__BRIEF__. Search the listing below for the word "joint" and copy each line that holds it.
=====
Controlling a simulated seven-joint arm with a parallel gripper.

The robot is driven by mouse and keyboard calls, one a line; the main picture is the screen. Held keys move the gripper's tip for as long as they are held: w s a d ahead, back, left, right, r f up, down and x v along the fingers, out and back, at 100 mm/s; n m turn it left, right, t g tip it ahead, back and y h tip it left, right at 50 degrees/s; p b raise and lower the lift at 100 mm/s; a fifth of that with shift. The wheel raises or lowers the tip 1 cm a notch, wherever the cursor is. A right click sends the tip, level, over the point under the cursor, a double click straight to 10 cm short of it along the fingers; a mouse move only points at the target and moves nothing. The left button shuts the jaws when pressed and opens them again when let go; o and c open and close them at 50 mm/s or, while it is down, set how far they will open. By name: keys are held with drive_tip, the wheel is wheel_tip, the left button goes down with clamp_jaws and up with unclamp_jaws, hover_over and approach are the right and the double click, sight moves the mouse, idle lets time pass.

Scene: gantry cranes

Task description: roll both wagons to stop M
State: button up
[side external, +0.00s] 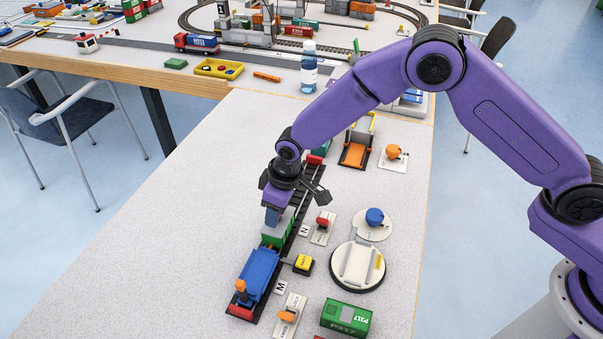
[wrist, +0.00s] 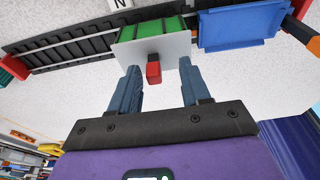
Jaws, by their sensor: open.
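A green wagon (side external: 275,236) with a pale end plate (wrist: 152,50) and a red knob (wrist: 153,71) stands on the dark track (wrist: 75,42). A blue wagon (side external: 259,271) stands just in front of it, towards the near end of the track; a small gap shows between them in the wrist view (wrist: 240,26). The M plate (side external: 281,288) lies beside the blue wagon, and the N plate (side external: 304,230) lies farther back. My gripper (side external: 272,218) is open above the green wagon; in the wrist view (wrist: 154,88) its fingers stand either side of the red knob, not closed on it.
Right of the track are a yellow-and-black block (side external: 303,264), a red lever (side external: 323,221), an orange lever (side external: 288,317), a round turntable (side external: 357,266) and a blue knob (side external: 375,217). A green container (side external: 346,317) stands at the front. The table left of the track is clear.

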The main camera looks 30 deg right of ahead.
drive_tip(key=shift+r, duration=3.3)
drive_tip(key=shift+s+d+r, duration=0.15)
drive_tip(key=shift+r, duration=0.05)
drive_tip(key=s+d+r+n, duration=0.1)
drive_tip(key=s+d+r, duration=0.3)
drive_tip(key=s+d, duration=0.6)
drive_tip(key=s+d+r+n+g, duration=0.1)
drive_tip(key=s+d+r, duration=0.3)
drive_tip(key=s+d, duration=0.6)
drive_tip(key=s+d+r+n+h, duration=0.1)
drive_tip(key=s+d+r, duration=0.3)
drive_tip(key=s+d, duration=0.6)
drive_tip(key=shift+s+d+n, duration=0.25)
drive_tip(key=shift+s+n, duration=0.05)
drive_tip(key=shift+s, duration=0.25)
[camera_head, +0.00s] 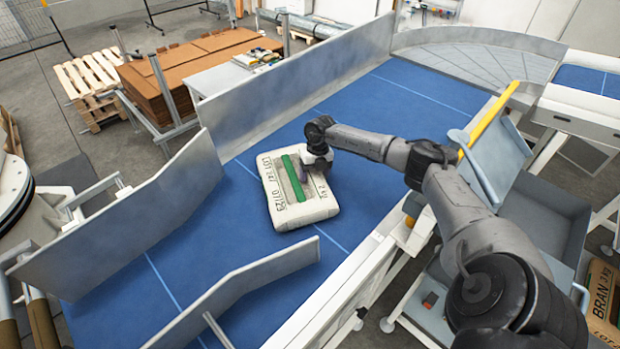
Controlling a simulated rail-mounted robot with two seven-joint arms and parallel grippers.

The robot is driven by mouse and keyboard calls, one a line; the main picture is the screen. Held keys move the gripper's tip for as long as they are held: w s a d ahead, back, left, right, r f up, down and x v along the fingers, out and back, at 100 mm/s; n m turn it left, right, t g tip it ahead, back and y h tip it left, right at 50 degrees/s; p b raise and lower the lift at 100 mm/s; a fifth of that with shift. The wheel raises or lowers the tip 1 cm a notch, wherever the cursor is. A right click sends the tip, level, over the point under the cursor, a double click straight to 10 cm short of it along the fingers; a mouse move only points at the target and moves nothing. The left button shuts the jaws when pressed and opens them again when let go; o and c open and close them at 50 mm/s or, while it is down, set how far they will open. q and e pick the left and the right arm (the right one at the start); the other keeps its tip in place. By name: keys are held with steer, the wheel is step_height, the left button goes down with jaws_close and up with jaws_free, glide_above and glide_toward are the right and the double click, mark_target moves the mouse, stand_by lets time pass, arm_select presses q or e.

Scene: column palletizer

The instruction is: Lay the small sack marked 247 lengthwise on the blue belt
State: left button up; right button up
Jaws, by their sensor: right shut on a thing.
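A pale sack (305,211) with a green stripe and dark printed markings lies on the blue belt (388,107). Part of its print looks like "LOT 247", but it is small. My left gripper is not in view.
Grey guide walls (300,82) flank the belt, and a shorter angled guide (240,292) stands in front of the sack. A brown BRAN sack (604,300) lies at the lower right. Wooden pallets (88,85) and a white table (222,78) are beyond the belt.

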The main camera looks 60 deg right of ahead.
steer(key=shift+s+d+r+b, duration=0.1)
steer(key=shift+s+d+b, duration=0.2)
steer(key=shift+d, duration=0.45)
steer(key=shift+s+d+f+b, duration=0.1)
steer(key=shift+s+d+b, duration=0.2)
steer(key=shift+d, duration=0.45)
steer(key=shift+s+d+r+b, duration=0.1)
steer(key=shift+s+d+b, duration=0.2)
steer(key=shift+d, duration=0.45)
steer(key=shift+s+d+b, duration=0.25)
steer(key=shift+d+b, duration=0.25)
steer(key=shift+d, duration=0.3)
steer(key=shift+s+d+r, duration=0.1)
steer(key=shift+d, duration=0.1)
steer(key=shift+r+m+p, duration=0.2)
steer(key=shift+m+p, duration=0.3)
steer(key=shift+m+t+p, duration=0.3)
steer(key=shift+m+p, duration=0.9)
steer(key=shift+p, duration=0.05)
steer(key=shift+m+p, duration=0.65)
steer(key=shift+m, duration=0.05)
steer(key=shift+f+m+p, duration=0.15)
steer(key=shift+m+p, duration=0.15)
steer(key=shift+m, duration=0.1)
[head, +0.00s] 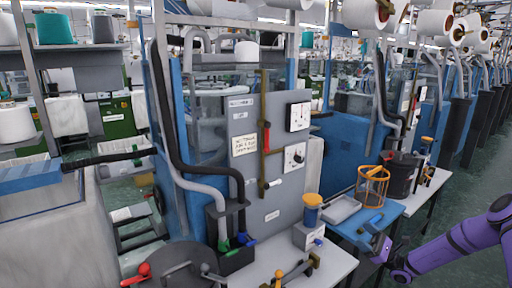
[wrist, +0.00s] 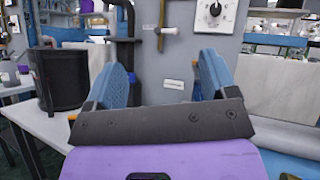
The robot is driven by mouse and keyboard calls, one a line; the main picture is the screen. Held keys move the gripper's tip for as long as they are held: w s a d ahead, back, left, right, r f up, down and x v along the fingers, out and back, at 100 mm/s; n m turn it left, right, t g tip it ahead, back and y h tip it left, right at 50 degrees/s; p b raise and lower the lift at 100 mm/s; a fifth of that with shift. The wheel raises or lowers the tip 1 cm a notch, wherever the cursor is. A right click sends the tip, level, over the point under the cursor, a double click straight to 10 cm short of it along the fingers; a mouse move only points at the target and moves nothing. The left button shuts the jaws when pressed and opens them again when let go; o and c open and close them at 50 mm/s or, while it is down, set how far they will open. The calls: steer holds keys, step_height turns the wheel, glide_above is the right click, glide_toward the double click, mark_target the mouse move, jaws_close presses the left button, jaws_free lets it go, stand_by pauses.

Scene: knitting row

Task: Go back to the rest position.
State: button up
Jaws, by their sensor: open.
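My gripper (head: 376,245) is at the end of my purple arm at the lower right of the head view. It is beside the front edge of a small blue-topped table (head: 358,226). In the wrist view my gripper (wrist: 165,78) shows two blue fingers spread wide apart. Nothing is between them. A grey machine panel (wrist: 178,50) with a dial and a white-ended handle stands beyond the fingers. I cannot tell whether my gripper touches the table.
An orange wire basket (head: 371,187) and a dark bucket (head: 402,174) stand on tables near my arm. Knitting machines line the left and back. Green floor (head: 470,210) is open on the right.

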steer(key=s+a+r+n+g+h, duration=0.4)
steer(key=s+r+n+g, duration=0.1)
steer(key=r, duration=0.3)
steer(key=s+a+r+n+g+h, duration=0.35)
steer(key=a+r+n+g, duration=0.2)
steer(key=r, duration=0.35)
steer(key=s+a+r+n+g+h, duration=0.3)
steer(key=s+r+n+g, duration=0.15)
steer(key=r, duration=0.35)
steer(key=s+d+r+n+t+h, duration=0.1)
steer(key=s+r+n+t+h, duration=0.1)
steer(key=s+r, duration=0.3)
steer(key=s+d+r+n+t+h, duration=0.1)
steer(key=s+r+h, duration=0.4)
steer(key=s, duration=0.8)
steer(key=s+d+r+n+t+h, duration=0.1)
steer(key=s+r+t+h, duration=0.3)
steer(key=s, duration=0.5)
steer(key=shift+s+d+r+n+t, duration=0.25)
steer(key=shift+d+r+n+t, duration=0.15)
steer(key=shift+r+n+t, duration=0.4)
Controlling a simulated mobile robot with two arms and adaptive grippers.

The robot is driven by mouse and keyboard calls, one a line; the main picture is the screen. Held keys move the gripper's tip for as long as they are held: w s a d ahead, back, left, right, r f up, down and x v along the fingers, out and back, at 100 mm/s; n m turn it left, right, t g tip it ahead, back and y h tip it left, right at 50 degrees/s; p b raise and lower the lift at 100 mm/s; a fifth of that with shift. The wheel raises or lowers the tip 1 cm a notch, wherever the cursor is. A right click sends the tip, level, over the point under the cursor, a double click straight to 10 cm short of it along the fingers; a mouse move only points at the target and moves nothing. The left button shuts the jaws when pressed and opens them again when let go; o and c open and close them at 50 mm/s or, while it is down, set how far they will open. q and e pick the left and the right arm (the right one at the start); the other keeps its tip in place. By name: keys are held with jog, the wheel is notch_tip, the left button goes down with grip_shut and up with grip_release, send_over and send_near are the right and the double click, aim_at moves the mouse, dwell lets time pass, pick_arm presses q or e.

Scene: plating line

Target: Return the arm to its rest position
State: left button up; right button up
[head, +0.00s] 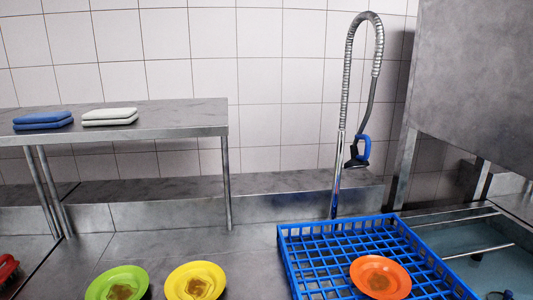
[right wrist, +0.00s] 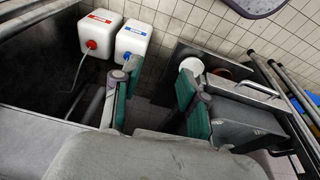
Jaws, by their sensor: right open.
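My right gripper (right wrist: 158,98) shows in the right wrist view with its two teal-padded fingers spread apart. Nothing is between the fingers. Below and behind them are a dark gap, a counter and containers, and the fingers do not visibly hold anything. Neither arm shows in the head view, and my left gripper is in no view.
In the head view, a blue rack (head: 292,262) holds an orange plate (head: 401,272). Green (head: 94,291) and yellow (head: 175,283) soiled plates lie left of it. A tap (head: 346,100) stands behind. The right wrist view shows two white canisters (right wrist: 99,22) (right wrist: 134,36).

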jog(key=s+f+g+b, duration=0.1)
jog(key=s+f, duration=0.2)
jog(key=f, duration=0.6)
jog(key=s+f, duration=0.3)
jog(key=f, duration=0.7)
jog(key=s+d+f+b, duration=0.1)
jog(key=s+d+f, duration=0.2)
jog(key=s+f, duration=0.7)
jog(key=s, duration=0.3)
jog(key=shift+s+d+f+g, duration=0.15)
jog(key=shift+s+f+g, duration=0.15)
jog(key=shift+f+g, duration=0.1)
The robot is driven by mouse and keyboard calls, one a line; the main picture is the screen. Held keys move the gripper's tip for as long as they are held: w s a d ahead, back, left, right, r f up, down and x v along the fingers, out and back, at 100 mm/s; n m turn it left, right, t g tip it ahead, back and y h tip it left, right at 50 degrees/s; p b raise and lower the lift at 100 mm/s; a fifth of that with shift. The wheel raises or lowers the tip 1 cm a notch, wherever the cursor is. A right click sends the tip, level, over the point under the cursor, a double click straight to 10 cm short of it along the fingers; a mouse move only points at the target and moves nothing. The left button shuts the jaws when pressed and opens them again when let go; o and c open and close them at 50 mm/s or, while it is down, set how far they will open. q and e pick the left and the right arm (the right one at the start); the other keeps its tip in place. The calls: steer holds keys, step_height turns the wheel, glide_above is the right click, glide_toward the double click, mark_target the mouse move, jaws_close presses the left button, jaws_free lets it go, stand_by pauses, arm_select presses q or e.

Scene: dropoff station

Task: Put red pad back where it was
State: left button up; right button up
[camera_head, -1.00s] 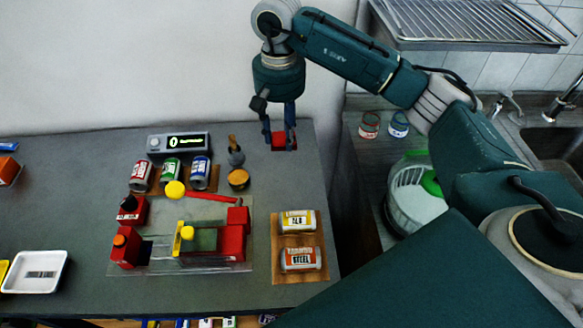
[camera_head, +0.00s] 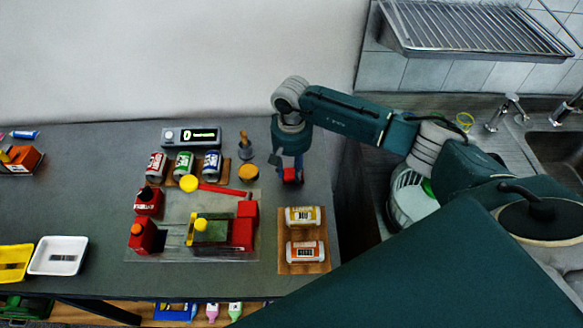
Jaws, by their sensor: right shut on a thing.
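The red pad (camera_head: 290,175) is a small red block between the fingers of my right gripper (camera_head: 289,178). The fingers are shut on it and hide part of it. The gripper points down over the right back part of the grey table, right of the orange-yellow round pot (camera_head: 248,173). I cannot tell whether the pad touches the table. A clear plate (camera_head: 175,220) in the middle carries a red and green fixture (camera_head: 242,228) with a yellow knob, and a long red bar. My left gripper is not in view.
A brown board (camera_head: 304,262) with two labelled cans lies in front of my right gripper. A timer (camera_head: 191,136) and several cans stand at the back. A white tray (camera_head: 58,257) is at front left. The sink counter lies beyond the table's right edge.

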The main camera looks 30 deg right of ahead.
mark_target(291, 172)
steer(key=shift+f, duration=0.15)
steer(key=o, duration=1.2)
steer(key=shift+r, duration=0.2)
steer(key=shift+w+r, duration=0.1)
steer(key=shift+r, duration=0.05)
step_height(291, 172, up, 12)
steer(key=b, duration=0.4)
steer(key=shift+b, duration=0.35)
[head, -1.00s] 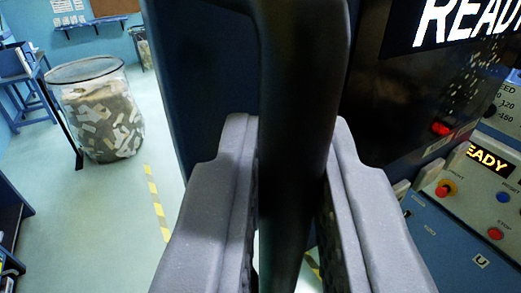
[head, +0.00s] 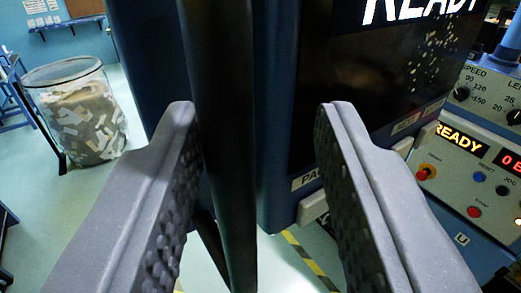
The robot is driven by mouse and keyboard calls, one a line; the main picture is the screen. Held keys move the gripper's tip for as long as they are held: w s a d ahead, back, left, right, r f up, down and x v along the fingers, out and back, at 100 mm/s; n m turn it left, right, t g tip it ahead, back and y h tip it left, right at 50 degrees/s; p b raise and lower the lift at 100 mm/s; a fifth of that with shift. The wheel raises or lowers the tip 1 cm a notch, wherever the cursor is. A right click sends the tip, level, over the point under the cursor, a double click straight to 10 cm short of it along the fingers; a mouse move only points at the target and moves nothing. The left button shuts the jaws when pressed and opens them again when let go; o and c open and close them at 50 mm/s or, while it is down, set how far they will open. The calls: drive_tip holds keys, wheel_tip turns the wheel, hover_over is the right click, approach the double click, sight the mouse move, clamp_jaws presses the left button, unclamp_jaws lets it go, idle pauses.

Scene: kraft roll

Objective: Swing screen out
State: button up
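The screen (head: 385,75) is a dark panel in a blue housing, with "READY" in white letters at its top, in the upper right of the head view. A dark vertical bar (head: 226,140), like a handle at the screen's left side, runs down between my gripper's fingers. My gripper (head: 258,110) is open, with clear room between the right finger and the bar. The bar is close to the left finger; I cannot tell whether they touch. The bar's top end is out of view.
A control panel (head: 480,165) with knobs, buttons and an orange "READY" display stands at the right. A clear bin of paper scraps (head: 85,115) stands on the floor at the left. Yellow-black floor tape (head: 310,262) runs below the screen. Open floor lies at the left.

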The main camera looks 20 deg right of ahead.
=====
__TASK OUTPUT__.
Controlling a simulated seven-joint arm with a parallel gripper.
Controlling a simulated rail-mounted robot with two seven-joint arms and parallel grippers.

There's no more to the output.